— Start of RECORD EXCERPTS —

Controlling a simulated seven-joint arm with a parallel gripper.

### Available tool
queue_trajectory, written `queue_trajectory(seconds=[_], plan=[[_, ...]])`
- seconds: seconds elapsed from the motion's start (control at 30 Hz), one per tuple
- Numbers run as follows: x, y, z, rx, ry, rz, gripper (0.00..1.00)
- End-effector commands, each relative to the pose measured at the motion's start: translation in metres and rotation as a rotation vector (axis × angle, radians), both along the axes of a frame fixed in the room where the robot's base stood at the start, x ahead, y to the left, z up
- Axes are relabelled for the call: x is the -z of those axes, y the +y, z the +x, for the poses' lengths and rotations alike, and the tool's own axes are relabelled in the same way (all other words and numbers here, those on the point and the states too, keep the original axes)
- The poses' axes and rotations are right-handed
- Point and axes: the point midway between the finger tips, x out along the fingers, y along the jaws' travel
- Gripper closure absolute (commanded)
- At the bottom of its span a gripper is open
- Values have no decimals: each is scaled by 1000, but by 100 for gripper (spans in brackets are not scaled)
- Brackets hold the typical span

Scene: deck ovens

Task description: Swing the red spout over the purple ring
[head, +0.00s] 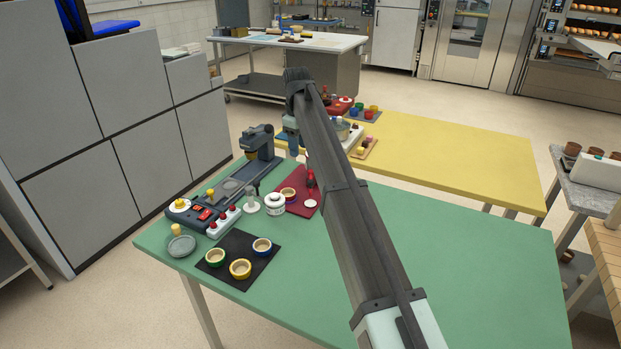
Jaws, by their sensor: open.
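A red spout-like part (311,181) stands on the dark red mat (302,208), just left of my arm, with a small white disc (310,203) below it. A tan ring-shaped cup (288,193) is on the same mat, left of the red part. Its rim colour is too small to tell, so I cannot say whether it is the purple ring. My gripper (294,154) hangs beneath the far end of my arm, open, above and behind the mat. It looks apart from the red part; its fingertips are hard to make out.
A black mat (240,279) holds cups rimmed green, yellow and blue. A switch panel (202,214), a dark grey machine (262,142) and a white jar (274,204) stand nearby. The right of the green table (470,260) is clear. A yellow table (460,160) adjoins behind.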

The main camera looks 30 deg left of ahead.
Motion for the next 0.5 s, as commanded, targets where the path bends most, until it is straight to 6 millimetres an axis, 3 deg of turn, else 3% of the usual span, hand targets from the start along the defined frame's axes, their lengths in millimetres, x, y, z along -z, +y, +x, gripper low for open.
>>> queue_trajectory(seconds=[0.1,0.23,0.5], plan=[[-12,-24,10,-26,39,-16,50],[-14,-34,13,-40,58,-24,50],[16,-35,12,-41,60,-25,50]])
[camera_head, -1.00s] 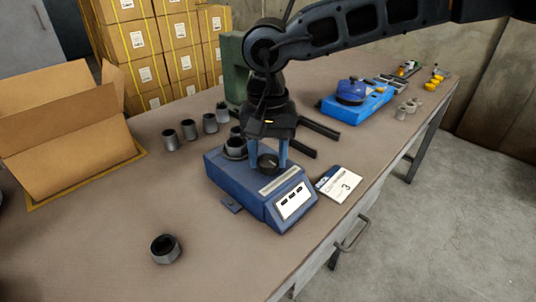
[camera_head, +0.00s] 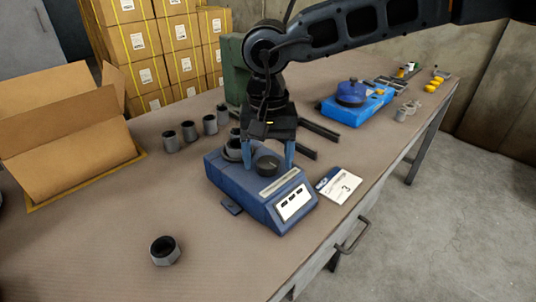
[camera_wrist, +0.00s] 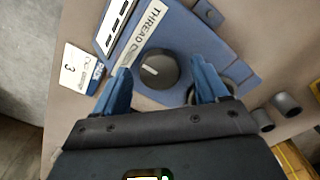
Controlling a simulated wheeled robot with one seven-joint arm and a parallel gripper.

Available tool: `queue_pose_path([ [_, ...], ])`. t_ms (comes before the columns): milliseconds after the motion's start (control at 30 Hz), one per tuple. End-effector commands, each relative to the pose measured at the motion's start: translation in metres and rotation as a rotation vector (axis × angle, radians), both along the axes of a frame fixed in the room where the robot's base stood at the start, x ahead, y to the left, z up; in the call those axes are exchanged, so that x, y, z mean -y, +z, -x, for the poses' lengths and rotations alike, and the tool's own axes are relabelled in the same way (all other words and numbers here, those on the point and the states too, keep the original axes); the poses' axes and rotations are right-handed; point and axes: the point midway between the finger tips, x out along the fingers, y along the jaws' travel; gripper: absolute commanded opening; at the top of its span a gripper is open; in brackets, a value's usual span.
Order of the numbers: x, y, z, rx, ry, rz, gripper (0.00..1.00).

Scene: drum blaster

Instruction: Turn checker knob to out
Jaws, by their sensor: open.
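The thread checker (camera_head: 243,188) is a blue box on the workbench with a white, dark-marked panel on its front. Its round dark knob (camera_head: 268,165) sits on the top face. In the wrist view the knob (camera_wrist: 157,69) shows a pale pointer mark, beside a label reading THREAD; the rest of that label is cut off. My gripper (camera_head: 268,163) is open over the checker, with its blue fingers on either side of the knob. In the wrist view the fingers (camera_wrist: 161,82) stand apart from the knob with gaps. A grey ring (camera_head: 233,150) on the checker is partly hidden behind my gripper.
A card marked 3 (camera_head: 340,186) lies right of the checker. Several grey fittings (camera_head: 190,131) stand behind left, and one (camera_head: 165,250) lies in front. An open cardboard box (camera_head: 65,150) is at left. A blue device (camera_head: 355,103) is farther back.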

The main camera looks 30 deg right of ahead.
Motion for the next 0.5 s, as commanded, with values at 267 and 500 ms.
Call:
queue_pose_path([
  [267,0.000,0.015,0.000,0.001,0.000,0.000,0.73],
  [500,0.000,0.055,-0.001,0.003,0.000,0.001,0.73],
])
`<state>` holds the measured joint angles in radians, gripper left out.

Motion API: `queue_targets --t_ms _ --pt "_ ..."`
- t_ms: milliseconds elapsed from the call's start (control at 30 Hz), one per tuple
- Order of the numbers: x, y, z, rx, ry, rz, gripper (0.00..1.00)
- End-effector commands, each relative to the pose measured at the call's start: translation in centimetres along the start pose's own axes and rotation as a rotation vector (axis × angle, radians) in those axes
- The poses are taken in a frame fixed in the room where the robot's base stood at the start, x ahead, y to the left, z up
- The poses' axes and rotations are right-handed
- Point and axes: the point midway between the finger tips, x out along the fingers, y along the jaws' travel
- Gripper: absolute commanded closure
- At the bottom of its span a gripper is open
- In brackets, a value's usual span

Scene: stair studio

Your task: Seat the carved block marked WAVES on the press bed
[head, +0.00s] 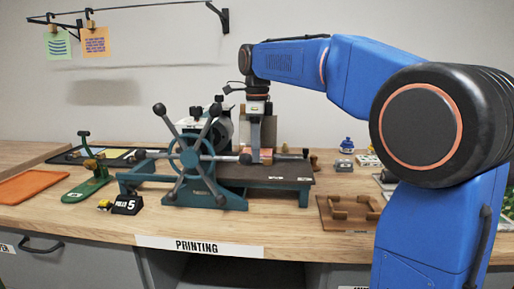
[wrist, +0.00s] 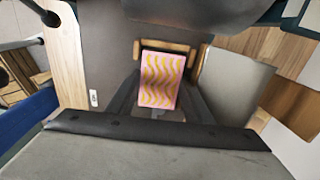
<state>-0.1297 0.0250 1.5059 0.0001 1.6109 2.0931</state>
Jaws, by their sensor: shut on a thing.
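The carved block (wrist: 161,80) is pink with yellow wavy lines on its face. My gripper (wrist: 160,104) is shut on it, with a dark finger on either side. In the head view my gripper (head: 258,125) points down over the dark press bed (head: 265,172), and the block's pink edge (head: 266,155) shows low at the bed. I cannot tell whether the block touches the bed. A wooden holder (wrist: 137,49) lies around the block's far end in the wrist view; the block partly hides it.
The green press's spoked wheel (head: 190,157) and roller stand left of my gripper. A brown board with a wooden frame (head: 350,208) lies to the right. Small blocks (head: 368,160) and a blue-topped item (head: 347,145) stand behind it. A small sign (head: 127,204) stands front left.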

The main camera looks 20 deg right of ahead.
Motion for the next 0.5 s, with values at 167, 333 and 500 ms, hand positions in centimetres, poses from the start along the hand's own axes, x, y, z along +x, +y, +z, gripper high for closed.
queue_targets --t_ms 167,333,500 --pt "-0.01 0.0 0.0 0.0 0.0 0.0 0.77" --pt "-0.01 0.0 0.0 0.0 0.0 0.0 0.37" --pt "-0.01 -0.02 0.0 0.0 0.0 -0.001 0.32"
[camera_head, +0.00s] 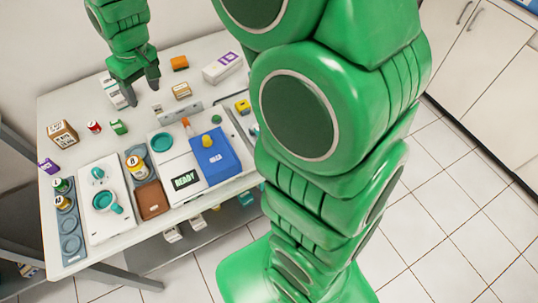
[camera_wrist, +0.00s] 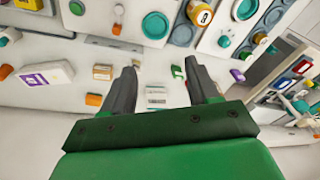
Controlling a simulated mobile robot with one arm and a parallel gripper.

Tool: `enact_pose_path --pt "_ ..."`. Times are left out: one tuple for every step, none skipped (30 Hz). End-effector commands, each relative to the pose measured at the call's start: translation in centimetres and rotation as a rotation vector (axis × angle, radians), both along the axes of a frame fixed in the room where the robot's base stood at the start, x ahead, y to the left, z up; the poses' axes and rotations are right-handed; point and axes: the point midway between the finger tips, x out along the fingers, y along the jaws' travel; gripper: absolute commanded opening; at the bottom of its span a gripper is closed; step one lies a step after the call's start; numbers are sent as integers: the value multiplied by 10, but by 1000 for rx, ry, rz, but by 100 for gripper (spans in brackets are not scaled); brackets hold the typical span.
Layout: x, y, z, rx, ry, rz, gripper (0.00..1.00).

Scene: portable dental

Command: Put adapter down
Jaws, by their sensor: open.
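My gripper (camera_head: 146,92) is over the far left part of the white table (camera_head: 80,100) in the head view, fingers pointing down. In the wrist view its two fingers (camera_wrist: 160,70) are spread apart with nothing clamped between them. A small pale box (camera_wrist: 157,96) shows in the gap between the fingers, apart from both. A white box (camera_head: 115,92) shows beside my gripper in the head view, partly hidden by it. I cannot tell for certain which item is the adapter.
A white box with a purple label (camera_head: 222,68), an orange block (camera_head: 179,63) and a tan box (camera_head: 181,91) stand nearby. Nearer are a brown-and-white box (camera_head: 63,133), a blue block (camera_head: 214,155) and a device display reading READY (camera_head: 184,180). Free tabletop lies left of my gripper.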

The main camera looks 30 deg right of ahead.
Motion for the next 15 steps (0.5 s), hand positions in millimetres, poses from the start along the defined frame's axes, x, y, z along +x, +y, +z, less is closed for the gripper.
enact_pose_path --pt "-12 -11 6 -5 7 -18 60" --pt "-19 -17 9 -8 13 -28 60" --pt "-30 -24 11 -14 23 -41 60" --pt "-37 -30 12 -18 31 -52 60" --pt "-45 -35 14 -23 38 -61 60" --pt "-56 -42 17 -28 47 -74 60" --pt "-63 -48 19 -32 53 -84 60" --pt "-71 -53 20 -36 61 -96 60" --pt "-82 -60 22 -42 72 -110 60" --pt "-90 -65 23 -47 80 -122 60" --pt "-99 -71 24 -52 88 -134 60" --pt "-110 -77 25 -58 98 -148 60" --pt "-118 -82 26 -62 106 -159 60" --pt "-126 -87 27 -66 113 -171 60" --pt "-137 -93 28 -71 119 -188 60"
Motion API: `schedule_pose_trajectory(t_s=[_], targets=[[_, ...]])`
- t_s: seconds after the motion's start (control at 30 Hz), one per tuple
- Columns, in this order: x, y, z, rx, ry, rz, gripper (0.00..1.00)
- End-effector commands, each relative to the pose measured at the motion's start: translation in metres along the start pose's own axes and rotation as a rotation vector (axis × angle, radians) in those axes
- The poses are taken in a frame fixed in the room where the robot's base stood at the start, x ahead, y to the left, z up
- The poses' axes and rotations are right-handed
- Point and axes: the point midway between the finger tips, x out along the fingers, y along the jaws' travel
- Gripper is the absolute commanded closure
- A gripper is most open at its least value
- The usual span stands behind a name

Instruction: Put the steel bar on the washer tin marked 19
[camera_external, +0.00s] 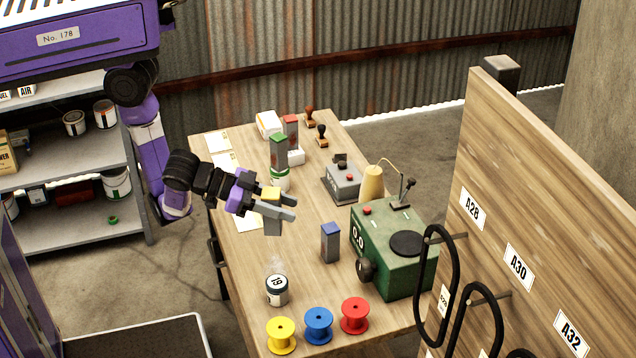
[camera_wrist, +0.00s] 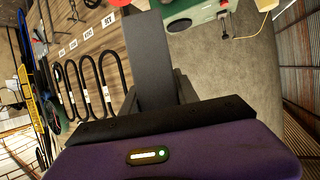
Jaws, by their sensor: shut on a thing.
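My gripper (camera_external: 286,208) is shut on a grey bar with a yellow top (camera_external: 270,194), held above the left part of the workbench. The bar's middle is hidden by the fingers. The washer tin marked 19 (camera_external: 277,291), with a white label and dark lid, stands on the bench below my gripper, toward the front. A faint pale shape hovers above its lid. A bar with a blue top (camera_external: 330,243) stands on the bench to the right. In the wrist view a broad dark grey shape (camera_wrist: 147,60) fills the middle; I cannot tell the bar from the finger there.
Yellow (camera_external: 281,335), blue (camera_external: 318,325) and red (camera_external: 355,315) spools line the front, close to the tin. A green machine (camera_external: 395,255) stands at right, beside a wooden board (camera_external: 560,220) with hanging black loops. A green-topped bar (camera_external: 278,150) stands on a tin farther back.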

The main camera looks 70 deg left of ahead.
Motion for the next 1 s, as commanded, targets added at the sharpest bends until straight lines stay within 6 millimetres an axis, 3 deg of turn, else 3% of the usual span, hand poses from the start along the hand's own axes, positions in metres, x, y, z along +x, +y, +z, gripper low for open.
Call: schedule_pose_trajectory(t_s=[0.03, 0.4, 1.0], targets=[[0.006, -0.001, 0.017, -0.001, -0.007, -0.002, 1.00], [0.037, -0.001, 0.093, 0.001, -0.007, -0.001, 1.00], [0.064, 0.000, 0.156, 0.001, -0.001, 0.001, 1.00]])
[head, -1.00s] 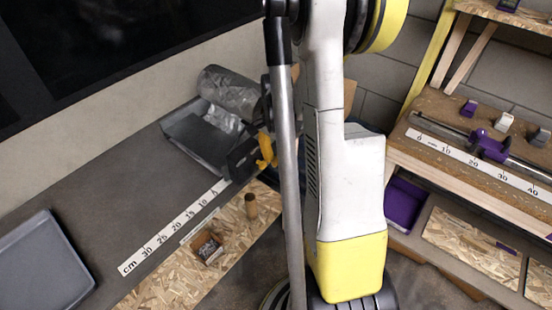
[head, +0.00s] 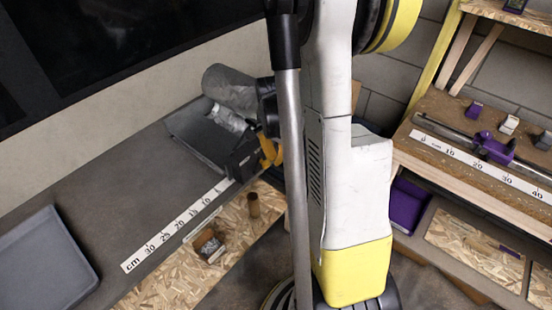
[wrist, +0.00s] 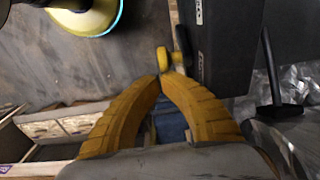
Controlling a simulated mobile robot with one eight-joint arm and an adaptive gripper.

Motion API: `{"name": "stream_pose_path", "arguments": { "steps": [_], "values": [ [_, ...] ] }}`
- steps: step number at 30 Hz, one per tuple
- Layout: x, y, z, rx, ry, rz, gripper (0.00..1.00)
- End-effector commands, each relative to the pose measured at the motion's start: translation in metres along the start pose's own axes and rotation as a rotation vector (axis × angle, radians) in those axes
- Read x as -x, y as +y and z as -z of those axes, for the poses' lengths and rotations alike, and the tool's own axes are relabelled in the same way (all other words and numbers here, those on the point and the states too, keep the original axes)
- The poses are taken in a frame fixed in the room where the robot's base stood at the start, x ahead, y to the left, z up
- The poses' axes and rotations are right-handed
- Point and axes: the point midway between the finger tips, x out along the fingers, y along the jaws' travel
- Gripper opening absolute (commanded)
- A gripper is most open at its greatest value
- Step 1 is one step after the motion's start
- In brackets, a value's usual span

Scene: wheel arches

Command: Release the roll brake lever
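In the wrist view my gripper (wrist: 160,78) shows two ribbed yellow fingers that arch inward. Their tips meet or nearly meet. Just beyond the tips is a small yellow piece with a rounded end (wrist: 163,60), apparently the roll brake lever, beside a dark bar. Whether the tips touch it I cannot tell. It stands beside a dark labelled box (wrist: 218,45). In the head view my gripper (head: 269,155) shows as yellow beside the dark box (head: 242,160), partly behind my arm; the lever cannot be told apart from it there. The grey roll (head: 229,88) lies behind.
A grey tray (head: 45,262) lies at the left. A ruler strip (head: 175,226), a small box of bits (head: 209,245) and a wooden peg (head: 253,205) are on the bench front. A shelf with a purple clamp (head: 493,148) stands right.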

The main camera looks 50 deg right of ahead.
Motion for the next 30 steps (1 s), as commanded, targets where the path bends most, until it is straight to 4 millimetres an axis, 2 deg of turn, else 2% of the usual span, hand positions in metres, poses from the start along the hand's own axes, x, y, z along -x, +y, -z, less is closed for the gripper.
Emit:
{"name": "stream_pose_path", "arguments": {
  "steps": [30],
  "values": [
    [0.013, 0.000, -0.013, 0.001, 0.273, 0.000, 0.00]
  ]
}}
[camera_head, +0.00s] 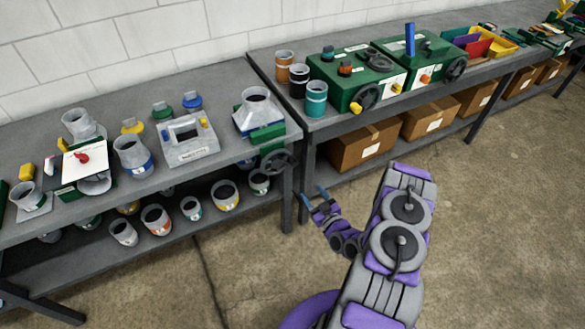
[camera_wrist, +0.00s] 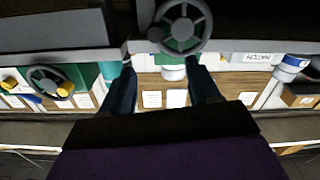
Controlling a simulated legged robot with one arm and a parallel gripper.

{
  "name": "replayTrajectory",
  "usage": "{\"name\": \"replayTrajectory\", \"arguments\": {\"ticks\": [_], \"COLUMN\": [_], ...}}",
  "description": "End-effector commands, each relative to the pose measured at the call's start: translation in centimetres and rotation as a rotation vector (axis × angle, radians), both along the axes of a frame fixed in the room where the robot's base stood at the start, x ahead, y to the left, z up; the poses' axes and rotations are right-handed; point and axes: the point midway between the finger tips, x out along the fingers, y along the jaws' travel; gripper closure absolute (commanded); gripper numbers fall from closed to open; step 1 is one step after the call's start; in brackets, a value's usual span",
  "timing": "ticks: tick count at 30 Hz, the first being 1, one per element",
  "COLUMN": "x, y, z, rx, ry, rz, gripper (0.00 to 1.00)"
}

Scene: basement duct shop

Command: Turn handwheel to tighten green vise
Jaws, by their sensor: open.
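The green vise (camera_head: 267,134) is at the front right corner of the left workbench, with a grey duct fitting (camera_head: 257,110) at it. Its dark grey handwheel (camera_head: 278,162) hangs off the bench's front edge. My gripper (camera_head: 314,193) is to the right of and below the handwheel in the head view, apart from it. In the wrist view a spoked handwheel (camera_wrist: 181,27) shows at the top, just beyond the open fingers of my gripper (camera_wrist: 161,62), with green behind it. Nothing is between the fingers.
The right bench holds green machines (camera_head: 352,79) with handwheels, and several cups. Cardboard boxes (camera_head: 365,143) sit on its lower shelf. Duct fittings (camera_head: 157,219) fill the left bench's lower shelf. A bench leg (camera_head: 304,192) stands close to my gripper. The concrete floor (camera_head: 490,220) in front is clear.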

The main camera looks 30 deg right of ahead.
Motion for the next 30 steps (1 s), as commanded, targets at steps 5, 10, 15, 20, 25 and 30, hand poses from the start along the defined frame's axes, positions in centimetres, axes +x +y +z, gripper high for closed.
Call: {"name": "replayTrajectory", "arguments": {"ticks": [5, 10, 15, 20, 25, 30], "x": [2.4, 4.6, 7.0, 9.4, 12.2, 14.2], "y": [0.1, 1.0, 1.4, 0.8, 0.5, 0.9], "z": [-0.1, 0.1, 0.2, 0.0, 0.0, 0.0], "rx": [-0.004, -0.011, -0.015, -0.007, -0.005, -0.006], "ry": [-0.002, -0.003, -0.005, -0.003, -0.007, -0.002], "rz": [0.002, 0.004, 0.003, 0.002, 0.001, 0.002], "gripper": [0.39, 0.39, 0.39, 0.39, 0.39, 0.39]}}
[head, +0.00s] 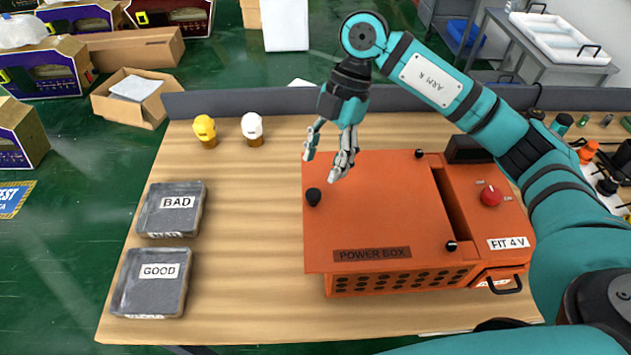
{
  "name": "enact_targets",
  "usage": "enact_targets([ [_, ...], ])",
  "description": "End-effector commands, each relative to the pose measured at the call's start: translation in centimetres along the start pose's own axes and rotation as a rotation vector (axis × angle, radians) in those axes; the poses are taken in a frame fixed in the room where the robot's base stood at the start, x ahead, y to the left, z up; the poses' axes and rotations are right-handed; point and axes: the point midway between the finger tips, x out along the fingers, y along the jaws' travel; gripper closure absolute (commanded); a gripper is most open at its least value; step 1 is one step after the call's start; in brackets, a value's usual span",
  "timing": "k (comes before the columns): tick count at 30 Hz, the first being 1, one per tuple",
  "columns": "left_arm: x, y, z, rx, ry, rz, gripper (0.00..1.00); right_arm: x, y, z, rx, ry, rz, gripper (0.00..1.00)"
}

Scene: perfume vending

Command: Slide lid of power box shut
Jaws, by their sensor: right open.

— End of RECORD EXCERPTS —

WHAT THE EXERCISE ASKS: Show all lines from the data above in which the word "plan" appears.

TASK RESPONSE:
queue_trajectory, written `queue_trajectory(seconds=[_], plan=[[_, ...]])`
>>> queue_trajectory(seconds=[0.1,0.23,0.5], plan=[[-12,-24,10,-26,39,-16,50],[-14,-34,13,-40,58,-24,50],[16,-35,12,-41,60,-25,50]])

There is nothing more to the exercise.